Transcribe the material from its first line onward, ending with the line that contains "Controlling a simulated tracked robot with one" and adding nothing beyond it.

*** Provided records ***

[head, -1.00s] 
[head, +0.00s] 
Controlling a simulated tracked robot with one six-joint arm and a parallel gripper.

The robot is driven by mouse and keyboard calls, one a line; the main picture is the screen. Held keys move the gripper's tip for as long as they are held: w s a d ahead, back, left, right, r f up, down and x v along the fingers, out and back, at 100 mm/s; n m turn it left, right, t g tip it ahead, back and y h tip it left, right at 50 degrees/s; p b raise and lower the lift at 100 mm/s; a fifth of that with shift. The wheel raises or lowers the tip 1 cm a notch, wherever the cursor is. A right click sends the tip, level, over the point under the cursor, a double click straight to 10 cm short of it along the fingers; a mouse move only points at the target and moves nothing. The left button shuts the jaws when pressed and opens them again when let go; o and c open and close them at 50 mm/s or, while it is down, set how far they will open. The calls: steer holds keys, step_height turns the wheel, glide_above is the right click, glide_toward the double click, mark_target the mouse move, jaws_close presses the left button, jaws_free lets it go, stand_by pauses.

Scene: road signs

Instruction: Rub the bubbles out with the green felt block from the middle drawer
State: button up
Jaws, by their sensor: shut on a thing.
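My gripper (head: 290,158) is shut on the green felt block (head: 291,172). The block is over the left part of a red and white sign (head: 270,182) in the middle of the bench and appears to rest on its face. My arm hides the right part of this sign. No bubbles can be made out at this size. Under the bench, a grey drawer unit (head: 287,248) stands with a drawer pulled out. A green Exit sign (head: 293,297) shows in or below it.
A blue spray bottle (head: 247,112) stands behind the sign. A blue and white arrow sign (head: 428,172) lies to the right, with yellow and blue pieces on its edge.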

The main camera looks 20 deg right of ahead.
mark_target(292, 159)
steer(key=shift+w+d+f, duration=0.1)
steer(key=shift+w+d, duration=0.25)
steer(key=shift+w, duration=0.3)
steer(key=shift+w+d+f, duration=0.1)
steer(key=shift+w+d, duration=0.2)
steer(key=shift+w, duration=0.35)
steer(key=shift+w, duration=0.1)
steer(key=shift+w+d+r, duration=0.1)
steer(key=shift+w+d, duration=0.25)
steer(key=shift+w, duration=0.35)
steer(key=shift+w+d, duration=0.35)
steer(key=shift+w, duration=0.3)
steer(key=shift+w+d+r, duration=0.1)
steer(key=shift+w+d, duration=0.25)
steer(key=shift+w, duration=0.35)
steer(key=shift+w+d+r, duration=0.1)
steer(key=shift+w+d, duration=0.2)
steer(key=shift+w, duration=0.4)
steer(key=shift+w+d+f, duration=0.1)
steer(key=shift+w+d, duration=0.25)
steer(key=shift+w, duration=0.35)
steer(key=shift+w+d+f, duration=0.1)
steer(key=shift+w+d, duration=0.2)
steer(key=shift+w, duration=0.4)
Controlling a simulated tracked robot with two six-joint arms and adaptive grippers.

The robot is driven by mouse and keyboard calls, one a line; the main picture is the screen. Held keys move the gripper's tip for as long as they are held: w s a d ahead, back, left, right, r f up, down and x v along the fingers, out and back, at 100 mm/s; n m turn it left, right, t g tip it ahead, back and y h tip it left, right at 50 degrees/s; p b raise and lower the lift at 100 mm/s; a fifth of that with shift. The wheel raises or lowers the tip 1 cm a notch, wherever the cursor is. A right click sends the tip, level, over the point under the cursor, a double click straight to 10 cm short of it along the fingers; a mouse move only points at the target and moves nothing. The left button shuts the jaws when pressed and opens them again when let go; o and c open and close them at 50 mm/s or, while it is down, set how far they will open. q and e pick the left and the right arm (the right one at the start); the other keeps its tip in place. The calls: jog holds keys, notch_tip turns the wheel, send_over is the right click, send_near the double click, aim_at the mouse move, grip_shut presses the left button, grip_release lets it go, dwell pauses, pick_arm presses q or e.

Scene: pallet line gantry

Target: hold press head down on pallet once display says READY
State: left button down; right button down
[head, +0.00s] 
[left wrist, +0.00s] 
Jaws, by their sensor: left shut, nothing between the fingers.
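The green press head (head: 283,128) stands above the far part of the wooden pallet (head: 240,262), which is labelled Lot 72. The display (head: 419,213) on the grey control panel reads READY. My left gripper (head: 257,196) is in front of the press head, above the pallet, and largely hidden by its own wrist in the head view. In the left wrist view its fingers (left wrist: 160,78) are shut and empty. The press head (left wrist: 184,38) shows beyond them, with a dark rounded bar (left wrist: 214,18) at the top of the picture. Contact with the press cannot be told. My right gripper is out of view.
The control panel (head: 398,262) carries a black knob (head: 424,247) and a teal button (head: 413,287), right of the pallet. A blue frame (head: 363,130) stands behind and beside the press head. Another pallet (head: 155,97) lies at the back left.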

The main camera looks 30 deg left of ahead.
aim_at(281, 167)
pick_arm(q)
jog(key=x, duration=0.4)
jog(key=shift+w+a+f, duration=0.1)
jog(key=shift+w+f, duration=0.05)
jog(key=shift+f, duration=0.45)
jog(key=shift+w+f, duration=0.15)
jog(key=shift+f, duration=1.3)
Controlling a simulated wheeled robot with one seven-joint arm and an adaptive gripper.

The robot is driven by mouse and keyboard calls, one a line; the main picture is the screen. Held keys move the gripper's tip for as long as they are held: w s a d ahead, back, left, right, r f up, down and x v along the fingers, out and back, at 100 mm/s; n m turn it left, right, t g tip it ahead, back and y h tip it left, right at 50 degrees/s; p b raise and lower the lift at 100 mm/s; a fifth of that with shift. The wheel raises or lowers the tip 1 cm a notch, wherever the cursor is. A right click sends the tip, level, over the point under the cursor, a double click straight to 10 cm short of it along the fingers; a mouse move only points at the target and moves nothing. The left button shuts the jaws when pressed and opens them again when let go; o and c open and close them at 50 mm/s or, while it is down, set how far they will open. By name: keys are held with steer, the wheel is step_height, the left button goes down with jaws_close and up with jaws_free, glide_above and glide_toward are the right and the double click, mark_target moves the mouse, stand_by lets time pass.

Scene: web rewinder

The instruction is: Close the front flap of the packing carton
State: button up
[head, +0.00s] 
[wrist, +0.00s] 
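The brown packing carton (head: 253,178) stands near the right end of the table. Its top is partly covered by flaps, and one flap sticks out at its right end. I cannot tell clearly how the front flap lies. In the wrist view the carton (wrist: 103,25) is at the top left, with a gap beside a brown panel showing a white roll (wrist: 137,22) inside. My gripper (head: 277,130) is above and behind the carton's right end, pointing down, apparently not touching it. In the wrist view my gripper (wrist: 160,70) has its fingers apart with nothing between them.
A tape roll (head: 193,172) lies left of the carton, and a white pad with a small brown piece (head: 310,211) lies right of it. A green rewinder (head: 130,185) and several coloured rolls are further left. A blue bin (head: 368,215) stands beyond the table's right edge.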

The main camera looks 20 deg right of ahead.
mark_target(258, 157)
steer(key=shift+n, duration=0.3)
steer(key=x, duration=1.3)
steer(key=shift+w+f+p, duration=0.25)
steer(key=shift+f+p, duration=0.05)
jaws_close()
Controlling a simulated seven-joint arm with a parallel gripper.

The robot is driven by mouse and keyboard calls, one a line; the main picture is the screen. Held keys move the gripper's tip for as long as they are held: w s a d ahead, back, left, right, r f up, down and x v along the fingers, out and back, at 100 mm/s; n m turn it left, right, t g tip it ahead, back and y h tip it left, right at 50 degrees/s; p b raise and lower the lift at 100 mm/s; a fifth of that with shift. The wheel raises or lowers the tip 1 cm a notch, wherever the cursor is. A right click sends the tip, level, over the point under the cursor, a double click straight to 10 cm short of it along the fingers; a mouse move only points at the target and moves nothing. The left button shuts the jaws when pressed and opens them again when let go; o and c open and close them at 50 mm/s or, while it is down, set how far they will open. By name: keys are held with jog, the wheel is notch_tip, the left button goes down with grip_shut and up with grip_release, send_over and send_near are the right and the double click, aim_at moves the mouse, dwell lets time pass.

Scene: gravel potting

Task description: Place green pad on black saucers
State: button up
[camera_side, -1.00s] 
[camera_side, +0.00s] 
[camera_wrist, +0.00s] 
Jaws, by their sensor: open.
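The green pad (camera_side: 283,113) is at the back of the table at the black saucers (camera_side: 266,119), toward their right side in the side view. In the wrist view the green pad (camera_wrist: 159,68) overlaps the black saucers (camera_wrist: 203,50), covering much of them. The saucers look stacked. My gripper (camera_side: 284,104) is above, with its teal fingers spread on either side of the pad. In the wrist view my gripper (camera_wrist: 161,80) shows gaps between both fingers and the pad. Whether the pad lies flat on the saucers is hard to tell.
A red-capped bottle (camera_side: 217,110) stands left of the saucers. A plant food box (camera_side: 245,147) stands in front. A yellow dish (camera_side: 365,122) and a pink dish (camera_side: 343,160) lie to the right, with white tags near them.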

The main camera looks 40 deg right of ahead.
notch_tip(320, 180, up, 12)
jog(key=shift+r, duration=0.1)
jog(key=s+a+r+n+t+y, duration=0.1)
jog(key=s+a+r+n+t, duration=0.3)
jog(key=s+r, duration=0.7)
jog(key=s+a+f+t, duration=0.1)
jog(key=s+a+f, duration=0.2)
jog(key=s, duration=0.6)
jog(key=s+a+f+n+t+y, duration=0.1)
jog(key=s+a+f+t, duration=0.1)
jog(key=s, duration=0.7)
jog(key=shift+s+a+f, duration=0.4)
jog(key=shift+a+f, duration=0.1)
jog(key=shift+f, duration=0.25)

***

§ **Answer in full**:
[head, -1.00s] 
[head, +0.00s] 
Controlling a simulated tracked robot with one six-joint arm and a parallel gripper.

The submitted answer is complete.